Many, I hope most of us seek to live in a climate where the divine gift of life is universally appreciated. We want to live in a climate in which the quotation you cited from the Koran on June 4, and which I find in the Talmud, in Sanhedrin – that he who saves one life saves the world – is fully internalized. A world of ‘live, and let live.’

Sadly, terribly, however, the Muslim fundamentalists you seek to shift toward moderation, or to marginalize, are insistent that their god requires them to kill and be killed – that paradise awaits those who murder the unbelievers and die themselves in the process. It is the combination of this deathly ambition with the weaponry to achieve it on an apocalyptic scale that so worries us when we look to Iran. That regime, with that weaponry, constitutes an unbearable threat to our lives – and by ‘our,’ Mr. President, I mean mine and yours, my people’s and your people’s.

So even as I commend your readiness to go the extra mile and seek, however improbably, to defuse the zealotry of the Iranian regime, I implore you not to be distracted by the pretexts so conveniently invoked to falsely justify Islamic grievance. Muslim extremist aggression is driven not by the unsolved Israeli-Palestinian conflict, by your troops’ presence in Iraq, by anger at Western liberalism or any other purported cause, but, rather, by a perverted sense of religious imperative.

I urge you, too, not to wait too long to draw your conclusions about Iran; I must tell you that I have long since drawn mine.

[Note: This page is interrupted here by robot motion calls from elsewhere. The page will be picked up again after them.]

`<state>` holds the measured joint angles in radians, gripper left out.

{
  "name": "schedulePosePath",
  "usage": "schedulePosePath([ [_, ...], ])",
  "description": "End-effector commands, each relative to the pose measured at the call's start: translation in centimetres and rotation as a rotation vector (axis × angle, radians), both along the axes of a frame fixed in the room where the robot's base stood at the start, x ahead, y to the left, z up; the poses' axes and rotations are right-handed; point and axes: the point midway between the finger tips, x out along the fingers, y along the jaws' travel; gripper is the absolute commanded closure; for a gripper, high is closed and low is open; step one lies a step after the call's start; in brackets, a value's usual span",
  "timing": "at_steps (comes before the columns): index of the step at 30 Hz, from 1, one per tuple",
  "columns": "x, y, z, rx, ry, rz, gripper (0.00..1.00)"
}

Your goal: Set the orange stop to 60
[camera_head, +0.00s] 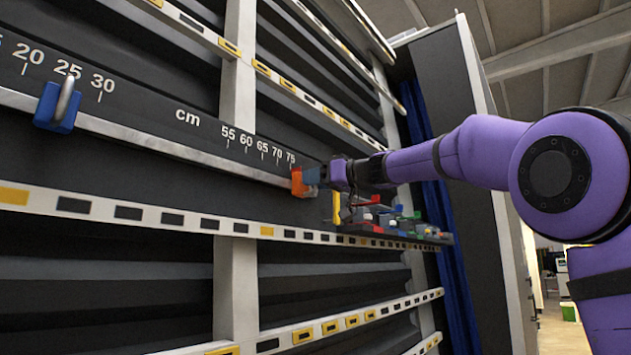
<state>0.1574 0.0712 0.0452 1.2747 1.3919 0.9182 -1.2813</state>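The orange stop (297,184) sits on the metal rail (225,164), at its right end, just right of the 75 mark. The 60 mark (246,142) is to the left of it on the dark scale. My gripper (312,177) is at the right side of the orange stop, touching it or very close to it. The fingers are small and partly hidden, so I cannot tell whether they are open or closed on the stop.
A blue stop (56,108) with a metal handle is on the same rail near 25, far left. Below my gripper, a shelf holds several small coloured parts (395,218). A white slotted rail (130,212) runs below the scale. The rail between the stops looks clear.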

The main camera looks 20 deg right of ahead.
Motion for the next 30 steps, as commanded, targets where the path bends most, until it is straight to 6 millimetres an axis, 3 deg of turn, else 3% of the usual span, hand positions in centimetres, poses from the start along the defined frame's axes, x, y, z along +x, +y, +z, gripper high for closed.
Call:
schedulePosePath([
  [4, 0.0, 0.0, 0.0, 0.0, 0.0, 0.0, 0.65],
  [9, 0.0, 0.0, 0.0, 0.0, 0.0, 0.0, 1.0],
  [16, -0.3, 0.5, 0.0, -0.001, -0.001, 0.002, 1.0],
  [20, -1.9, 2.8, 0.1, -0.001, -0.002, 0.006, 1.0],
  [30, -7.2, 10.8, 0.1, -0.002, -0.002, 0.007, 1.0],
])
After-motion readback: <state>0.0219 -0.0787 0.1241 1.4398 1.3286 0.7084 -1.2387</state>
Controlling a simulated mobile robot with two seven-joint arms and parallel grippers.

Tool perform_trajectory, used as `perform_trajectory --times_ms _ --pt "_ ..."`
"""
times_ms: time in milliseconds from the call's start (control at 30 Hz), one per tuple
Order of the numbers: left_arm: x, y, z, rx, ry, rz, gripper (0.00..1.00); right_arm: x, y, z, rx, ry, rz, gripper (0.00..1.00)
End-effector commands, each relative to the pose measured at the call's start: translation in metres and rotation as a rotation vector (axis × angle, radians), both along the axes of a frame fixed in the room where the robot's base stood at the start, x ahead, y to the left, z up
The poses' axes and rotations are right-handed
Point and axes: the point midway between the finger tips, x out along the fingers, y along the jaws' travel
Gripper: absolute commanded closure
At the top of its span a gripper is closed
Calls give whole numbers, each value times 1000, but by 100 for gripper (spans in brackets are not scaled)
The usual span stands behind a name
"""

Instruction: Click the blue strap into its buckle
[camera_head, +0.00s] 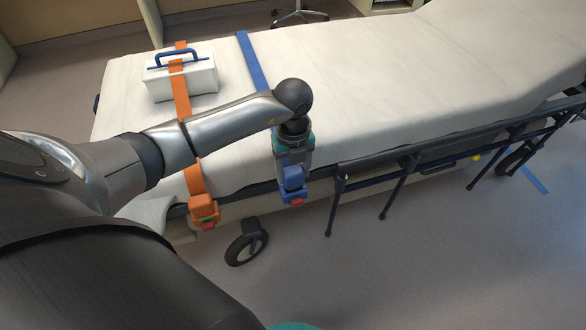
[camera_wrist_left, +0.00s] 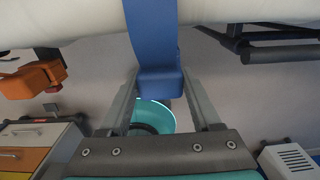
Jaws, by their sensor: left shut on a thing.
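The blue strap (camera_head: 252,62) runs across the stretcher mattress and passes behind my left arm. In the left wrist view the strap (camera_wrist_left: 151,28) hangs over the pale mattress edge into a blue block (camera_wrist_left: 160,84) between my fingers. My left gripper (camera_head: 293,171) points down at the near side of the stretcher and is shut on this blue strap end. The blue buckle (camera_head: 294,191), with a red button, shows just below the fingers. I cannot tell whether strap end and buckle are joined. My right gripper is not in view.
An orange strap (camera_head: 181,95) crosses a white case (camera_head: 198,79) with a blue handle and ends at an orange buckle (camera_head: 204,210). A dark side rail (camera_head: 400,155) runs right of my gripper. A teal bucket (camera_wrist_left: 155,113) stands below. A caster wheel (camera_head: 246,248) is underneath.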

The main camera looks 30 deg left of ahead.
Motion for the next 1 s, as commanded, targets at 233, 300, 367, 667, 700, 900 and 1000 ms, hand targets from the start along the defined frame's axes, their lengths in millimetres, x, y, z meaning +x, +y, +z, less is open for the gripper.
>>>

And I beseech you, finally, for the sake of the whole free world, and those who long to be free and look to you as freedom’s shining, powerful new exemplar, not to underestimate man’s capacity to do the unthinkable against his fellow man. You are a good man, Mr. President – of that, your people, and mine, have no doubt. But as many wise men have rightly observed, all that is necessary for evil to triumph is for good men to do nothing.